Presseerklärung vom 1. August 2005

CDU-Außenpolitik: Rolle rückwärts offen angesagt

Zur Bilanz des USA-Besuchs von CDU-Fraktionsvize Wolfgang Schäuble erklärt der stellvertretende Vorsitzende der SPD-Bundestagsfraktion, Gernot Erler:

Jetzt hat es jeder verstanden: Angela Merkel hat aus wahltaktischen Gründen die Tradition gebrochen, als Kanzlerkandidatin die wichtigsten Partnerhauptstädte zu besuchen und stattdessen Schäuble als Ersatz-Merkel geschickt. Angeblich war keine Zeit für das so wichtige Washington. Bayreuth war wichtiger, eben Hügel statt Hill. Und diese Präferenz hat ihr Ziel erreicht: Es gibt keine neuen Bilder Bush-Merkel, die an die peinliche Anbiederung in Sachen Irak-Krieg von 2002 erinnern könnten.

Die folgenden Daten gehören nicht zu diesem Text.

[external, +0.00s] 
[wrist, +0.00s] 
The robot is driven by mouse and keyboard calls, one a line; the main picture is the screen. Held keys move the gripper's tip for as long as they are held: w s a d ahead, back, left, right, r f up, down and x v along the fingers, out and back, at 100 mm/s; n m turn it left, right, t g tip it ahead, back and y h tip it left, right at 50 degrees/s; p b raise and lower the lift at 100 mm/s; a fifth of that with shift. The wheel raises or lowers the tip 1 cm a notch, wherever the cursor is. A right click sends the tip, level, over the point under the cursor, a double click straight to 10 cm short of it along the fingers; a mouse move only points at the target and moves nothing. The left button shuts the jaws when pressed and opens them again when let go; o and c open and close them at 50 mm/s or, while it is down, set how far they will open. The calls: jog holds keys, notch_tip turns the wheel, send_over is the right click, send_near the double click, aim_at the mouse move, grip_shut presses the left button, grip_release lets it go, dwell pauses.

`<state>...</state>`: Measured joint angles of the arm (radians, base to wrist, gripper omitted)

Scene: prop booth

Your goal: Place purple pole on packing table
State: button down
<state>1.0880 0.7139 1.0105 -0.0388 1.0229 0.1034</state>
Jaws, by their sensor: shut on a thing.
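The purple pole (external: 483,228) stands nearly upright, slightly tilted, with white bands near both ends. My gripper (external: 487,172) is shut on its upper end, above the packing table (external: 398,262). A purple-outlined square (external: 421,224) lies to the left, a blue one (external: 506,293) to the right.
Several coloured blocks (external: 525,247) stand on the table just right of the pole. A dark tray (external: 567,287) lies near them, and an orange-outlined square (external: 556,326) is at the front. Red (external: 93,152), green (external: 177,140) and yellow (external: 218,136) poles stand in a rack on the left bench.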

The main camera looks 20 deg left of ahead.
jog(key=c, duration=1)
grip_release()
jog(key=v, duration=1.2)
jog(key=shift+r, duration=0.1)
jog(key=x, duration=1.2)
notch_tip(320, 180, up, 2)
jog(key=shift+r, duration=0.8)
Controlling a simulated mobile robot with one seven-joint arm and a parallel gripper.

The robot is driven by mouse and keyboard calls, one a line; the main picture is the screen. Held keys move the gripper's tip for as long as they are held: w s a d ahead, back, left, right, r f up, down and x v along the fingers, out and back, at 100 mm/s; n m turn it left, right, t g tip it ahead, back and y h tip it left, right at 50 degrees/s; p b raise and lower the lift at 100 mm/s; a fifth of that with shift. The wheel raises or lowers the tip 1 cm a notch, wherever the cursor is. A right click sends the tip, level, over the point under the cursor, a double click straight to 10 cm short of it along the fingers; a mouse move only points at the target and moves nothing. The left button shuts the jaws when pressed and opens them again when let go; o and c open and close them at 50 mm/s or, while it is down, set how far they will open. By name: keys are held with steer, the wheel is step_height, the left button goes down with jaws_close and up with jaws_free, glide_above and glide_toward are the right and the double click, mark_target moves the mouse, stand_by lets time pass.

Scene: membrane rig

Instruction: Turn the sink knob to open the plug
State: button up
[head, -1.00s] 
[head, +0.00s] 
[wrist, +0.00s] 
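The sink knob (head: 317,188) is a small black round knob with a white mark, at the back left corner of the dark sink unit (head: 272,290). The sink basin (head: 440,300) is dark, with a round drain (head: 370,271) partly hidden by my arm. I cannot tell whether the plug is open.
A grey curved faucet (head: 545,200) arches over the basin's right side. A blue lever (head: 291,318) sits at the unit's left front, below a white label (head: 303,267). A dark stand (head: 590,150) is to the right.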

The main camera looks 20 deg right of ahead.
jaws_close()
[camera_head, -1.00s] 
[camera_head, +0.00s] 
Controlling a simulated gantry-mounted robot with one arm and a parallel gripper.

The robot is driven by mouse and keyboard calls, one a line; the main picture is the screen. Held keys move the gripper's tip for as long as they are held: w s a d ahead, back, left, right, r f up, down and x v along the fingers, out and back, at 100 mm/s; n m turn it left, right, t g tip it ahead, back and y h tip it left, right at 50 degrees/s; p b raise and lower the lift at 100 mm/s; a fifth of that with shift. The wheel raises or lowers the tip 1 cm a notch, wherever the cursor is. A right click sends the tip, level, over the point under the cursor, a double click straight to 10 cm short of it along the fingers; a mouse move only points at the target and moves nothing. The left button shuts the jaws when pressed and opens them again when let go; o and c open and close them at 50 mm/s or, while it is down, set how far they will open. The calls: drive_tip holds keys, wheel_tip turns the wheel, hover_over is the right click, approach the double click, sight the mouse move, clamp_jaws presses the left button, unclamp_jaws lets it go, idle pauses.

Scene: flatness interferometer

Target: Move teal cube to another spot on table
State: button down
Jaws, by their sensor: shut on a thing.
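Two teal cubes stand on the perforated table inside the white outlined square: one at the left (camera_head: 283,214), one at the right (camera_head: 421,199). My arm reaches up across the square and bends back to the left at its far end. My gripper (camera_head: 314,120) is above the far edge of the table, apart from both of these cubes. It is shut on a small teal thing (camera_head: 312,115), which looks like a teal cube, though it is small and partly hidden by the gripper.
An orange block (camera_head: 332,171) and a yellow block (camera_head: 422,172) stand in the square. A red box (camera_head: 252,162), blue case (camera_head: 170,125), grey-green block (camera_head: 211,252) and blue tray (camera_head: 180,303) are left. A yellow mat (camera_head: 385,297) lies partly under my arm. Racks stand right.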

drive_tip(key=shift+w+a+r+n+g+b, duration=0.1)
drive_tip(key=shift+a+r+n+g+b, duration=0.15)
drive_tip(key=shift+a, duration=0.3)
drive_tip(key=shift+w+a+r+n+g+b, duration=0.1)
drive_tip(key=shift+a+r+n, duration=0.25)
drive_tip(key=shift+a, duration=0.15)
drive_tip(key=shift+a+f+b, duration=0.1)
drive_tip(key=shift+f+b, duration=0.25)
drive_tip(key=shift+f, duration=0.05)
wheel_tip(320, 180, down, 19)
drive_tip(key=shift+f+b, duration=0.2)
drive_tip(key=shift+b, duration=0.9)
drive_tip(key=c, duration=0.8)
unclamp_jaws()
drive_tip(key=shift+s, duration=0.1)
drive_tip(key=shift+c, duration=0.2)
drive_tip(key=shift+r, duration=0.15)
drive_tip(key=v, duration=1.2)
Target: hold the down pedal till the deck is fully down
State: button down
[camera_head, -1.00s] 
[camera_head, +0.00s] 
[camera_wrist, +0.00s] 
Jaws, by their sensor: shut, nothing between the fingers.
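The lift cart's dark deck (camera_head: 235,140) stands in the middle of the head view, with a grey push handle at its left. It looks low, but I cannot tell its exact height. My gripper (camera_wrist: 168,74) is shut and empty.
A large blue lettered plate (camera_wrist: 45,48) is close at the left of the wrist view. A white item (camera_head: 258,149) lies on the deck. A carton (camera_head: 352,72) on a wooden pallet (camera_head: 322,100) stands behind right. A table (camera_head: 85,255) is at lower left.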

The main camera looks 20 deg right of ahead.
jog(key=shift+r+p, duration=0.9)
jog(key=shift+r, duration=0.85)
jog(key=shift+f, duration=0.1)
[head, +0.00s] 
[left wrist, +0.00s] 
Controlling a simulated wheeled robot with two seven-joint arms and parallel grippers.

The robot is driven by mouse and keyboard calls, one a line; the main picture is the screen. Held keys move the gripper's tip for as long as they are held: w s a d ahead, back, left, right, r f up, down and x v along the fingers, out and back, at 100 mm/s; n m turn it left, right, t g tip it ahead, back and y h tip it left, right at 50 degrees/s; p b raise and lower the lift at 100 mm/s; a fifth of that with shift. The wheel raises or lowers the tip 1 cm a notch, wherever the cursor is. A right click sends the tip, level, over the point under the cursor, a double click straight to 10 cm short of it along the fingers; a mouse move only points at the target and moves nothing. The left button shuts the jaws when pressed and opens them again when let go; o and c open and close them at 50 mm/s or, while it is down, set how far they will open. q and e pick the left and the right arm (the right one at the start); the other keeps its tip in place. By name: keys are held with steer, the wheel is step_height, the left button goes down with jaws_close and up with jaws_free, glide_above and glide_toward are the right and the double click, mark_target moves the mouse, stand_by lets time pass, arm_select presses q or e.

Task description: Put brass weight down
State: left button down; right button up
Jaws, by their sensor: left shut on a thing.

Die Besuchs-Bilanz ist so aber noch nicht vollständig. Wie erwartet, ist Wolfgang Schäuble dem deutschen Bemühen um eine Erweiterung des UN-Sicherheitsrats auch in Washington mit seiner Kritik in den Rücken gefallen. Aber er lässt uns doch aufatmen: Sollte der G4-Vorschlag die nötige Mehrheit erhalten, will eine künftige CDU/CSU-geführte Bundesregierung den Sitz annehmen und behalten. Das nennt man Großmut.

Übermut ist die Schwester der Großmut. "Bild" sieht in Schäuble nach seiner 45-Minuten-Audienz im Oval Office schon den neuen Außenminister. Prompt ziehen Westerwelle und Gerhardt bundesweit sichtbar die Augenbrauen hoch. Sie sollen entweder den Job ganz Schäuble überlassen oder akzeptieren, dass die wichtige Europapolitik Merkelsache im Kanzleramt wird. Alle ziehen schon am Fell des Bären, der es noch munter durch die Wälder trägt.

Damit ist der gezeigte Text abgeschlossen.